The Touch Board has 12 electrodes that can be used as capacitive sensors and we’ve developed the Grapher as a tool to visualise the capacitance of these sensors. This is a great tool for observing the behaviour of the sensors and see if there is any noise or whether the sensors are triggered or not. You can also use it for calibration of capacitive proximity sensing, or trying to capture measurement of a sensor. If you are using a laptop, make sure the laptop is connected to power to avoid grounding issues.
Step 1 Update the code on the Touch Board
First, if you are using a laptop, make sure to have it connected to power, otherwise, you might experience some grounding issues.
If you haven’t set up your Touch Board, then check out the setup tutorial. In the code that you are using, look out for
const bool MPR121_DATASTREAM_ENABLE = false; in the Arduino IDE and change it to
const bool MPR121_DATASTREAM_ENABLE = true;. Upload the updated code to the Touch Board, making sure that you have selected the right settings for the Touch Board.
Step 2 Download and install the Grapher
Next, you need to download Processing, if you haven’t installed it yet. Once downloaded, open and close it once so that it generates the necessary files.
Then, download our Grapher. Unzip the file and move the folder “mpr121_grapher” to the corresponding location:
Step 3 Install the necessary libraries
With the folder in place, open Processing. You need to install two libraries for the Grapher, controlP5 and oscp5. In Processing, head to
Sketch→Import Library→Add Library…
In the search field, look for the two libraries and then click “Install”. Once you have installed the libraries, open the Grapher sketch, by heading to
and then opening “mpr121_grapher”.
Step 4 Run the Grapher
Plug in your Touch Board and run the Grapher sketch. Select your Touch Board from the dropdown menu that appears in the window. You’ll probably have a number of choices, but generally, the device is the last or near the end of the list, named something like “/DEV/CU.USBMODEM…”

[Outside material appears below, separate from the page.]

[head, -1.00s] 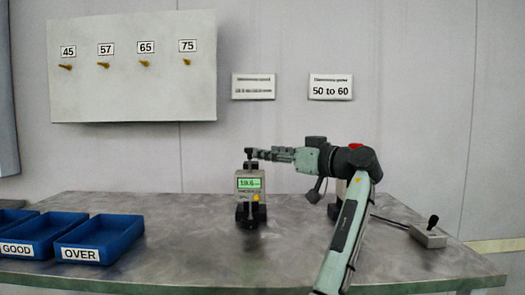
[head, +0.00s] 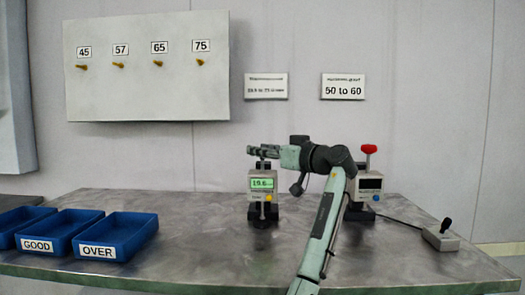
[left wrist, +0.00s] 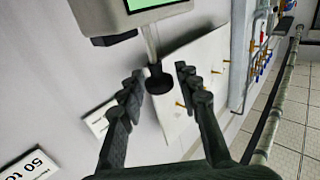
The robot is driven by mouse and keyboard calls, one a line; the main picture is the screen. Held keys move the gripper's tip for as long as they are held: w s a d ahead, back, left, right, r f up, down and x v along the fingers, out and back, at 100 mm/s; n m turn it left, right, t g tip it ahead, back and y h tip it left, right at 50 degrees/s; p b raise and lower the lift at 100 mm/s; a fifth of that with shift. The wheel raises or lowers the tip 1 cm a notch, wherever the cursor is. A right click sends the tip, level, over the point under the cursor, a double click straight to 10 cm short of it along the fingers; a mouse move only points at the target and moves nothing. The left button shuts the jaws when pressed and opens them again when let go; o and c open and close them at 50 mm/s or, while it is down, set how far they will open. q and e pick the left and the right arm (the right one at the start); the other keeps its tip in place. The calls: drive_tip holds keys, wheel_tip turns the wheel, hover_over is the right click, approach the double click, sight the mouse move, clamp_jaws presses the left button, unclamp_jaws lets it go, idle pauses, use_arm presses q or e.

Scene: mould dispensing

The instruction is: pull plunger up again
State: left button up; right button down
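A grey gauge (head: 262,184) with a green lit display stands on the bench in the head view. In the left wrist view its body (left wrist: 150,12) shows at the top edge, and a thin rod runs from it to the black plunger knob (left wrist: 158,80). My left gripper (head: 264,151) is just above the gauge in the head view. In the left wrist view its fingers (left wrist: 160,90) are open, one on each side of the knob with gaps showing. The knob is not gripped. My right gripper is not in view.
A second grey device (head: 369,186) with a red knob (head: 368,149) stands to the right, close behind my arm. A small lever box (head: 441,237) is at the far right. Blue bins GOOD (head: 38,244) and OVER (head: 97,251) are at the left. The bench between is clear.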

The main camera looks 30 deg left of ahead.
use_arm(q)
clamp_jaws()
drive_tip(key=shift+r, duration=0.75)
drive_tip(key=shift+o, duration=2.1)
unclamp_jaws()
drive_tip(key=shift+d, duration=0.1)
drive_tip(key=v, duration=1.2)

You’ll know you’ve selected the right serial port when you see a scrolling display of data. Touch electrode 0 and you should see a reaction that shows the change in the electric field of the sensors as a touch event. You can also view the data from other electrodes, either by selecting them from the dropdown menu or by using the arrow keys.
Step 5 Different modes
If you click “Help” you can see all the possible commands for the Grapher. By pressing “S”, you can view the solo mode where you only see the touch and release events on black and white.

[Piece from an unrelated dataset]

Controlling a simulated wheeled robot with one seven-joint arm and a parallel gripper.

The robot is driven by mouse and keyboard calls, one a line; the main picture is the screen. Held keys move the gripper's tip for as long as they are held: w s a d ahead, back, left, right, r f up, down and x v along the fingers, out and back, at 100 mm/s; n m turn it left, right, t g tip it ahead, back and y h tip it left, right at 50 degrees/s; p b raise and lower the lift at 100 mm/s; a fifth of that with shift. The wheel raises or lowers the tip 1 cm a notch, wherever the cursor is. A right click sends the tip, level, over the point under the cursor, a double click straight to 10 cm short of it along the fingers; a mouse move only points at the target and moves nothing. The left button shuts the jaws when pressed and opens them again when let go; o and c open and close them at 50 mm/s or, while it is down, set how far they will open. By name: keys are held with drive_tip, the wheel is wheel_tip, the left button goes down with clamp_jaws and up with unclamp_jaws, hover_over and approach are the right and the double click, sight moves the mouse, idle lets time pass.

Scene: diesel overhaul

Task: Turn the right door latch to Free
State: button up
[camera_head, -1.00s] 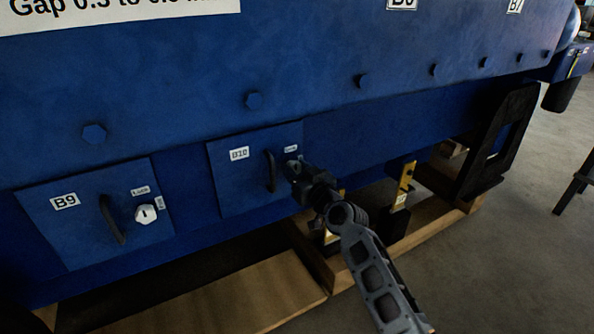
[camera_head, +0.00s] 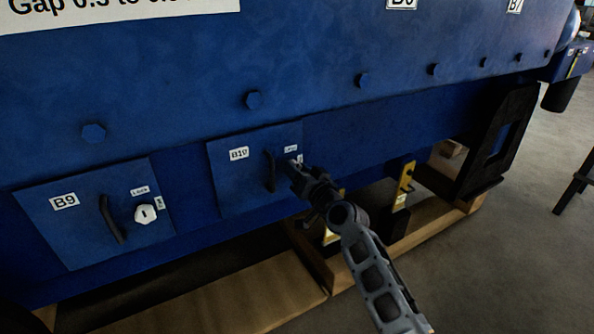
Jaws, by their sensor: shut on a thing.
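The right door, labelled B10 (camera_head: 238,180), is a blue panel with a dark vertical handle (camera_head: 270,171). Its latch is hidden behind my gripper at the door's right side. Small white labels (camera_head: 291,149) show just above and beside the gripper tip, too small to read surely. My gripper (camera_head: 296,170) reaches in from the lower right and is shut at the latch's place. The left door, labelled B9 (camera_head: 75,225), has a dark handle (camera_head: 112,219) and a white latch knob (camera_head: 145,213) with a dark mark, with small labels above and to its right.
Several bolt heads (camera_head: 253,100) line the blue engine side above the doors. Yellow brackets (camera_head: 405,180) and wooden beams (camera_head: 435,217) stand below, close to my arm. A dark support frame (camera_head: 495,150) is at right. Bare floor (camera_head: 530,250) lies at lower right.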

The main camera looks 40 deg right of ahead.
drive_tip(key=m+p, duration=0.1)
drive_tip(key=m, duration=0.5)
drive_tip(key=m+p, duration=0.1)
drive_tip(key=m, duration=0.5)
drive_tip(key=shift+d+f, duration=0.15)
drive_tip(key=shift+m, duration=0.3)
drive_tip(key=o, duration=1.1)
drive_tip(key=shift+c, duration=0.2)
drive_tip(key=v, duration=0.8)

Step 6 Change the thresholds values
Try pressing “B” on your computer, you should see 12 red bars, which are the capacitive sensors of the Touch Board. Touch any of them and see the red bar dropping and turning white. This means the board is registering an event. So now you can see all of the sensors at once.
If you now click and drag one of the bars, you can see a dark green and a yellow line being moved along. These are the touch and release thresholds of a sensor and are saved in your Touch Board, so if you turn the Touch Board off and on, it will have the same threshold values as you set them in the bar mode, they remain constant.
Step 7 Reset the Touch Board
Whenever you attach something to the electrodes of the Touch Board, you need will need to reset the board. The Grapher is also able to reset the Touch Board, so that if you connect something to the electrodes, you don’t need to manually turn the board off and on again. Instead, you can do it by clicking the “Reset” button at the top.
Step 8 Retrieve the data
If you press “D”, you can export all of the data of the sensors. At the time of writing this is in development, so for now it’s simply a CSV file.
Step 9 Next steps
Now that you have the Grapher running, you can explore the Touch Board’s capacitive sensors much further.
For example, if you want to do some prototyping with proximity sensing, you can simply attach a Printed Sensor to one of the electrodes, reset the board, a measure the distance of your hand to the sensor. Or you can use it to test your next project, where you need to detect a target and hiding your sensors behind a second layer.
The Grapher is also great for troubleshooting. If you feel like your sensors aren’t responding, for example, if you have painted connections with Electric Paint, then you can figure out where along the line it starts to lose signal. Or you can see if there is noise anywhere in your design.